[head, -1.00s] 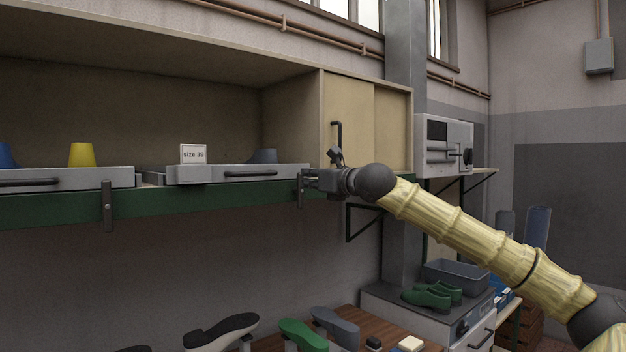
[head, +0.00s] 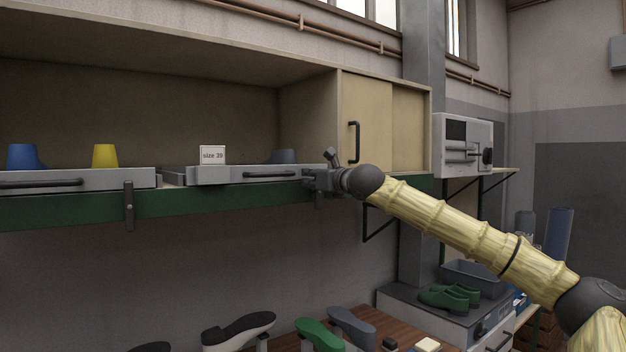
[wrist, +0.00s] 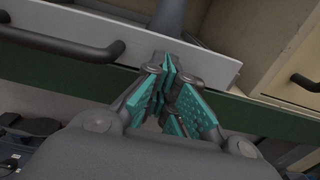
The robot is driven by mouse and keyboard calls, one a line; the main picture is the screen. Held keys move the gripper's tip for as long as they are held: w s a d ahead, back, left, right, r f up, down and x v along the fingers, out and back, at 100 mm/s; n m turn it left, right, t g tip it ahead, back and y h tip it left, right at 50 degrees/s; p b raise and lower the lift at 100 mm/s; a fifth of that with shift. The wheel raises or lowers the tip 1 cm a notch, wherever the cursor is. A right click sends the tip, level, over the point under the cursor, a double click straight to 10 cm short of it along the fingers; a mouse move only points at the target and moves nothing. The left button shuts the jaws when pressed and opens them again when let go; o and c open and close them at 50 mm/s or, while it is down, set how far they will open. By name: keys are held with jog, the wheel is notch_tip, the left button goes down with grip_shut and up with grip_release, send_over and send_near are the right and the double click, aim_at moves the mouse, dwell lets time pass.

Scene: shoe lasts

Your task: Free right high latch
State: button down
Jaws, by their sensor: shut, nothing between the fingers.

**STATED EXERCISE:** Quote the line that contains "Scene: shoe lasts" and each line after it through the end of the data, exactly, leaving out everything else.

**RESULT FOR THIS EXERCISE:**
Scene: shoe lasts

Your task: Free right high latch
State: button down
Jaws, by their sensor: shut, nothing between the fingers.

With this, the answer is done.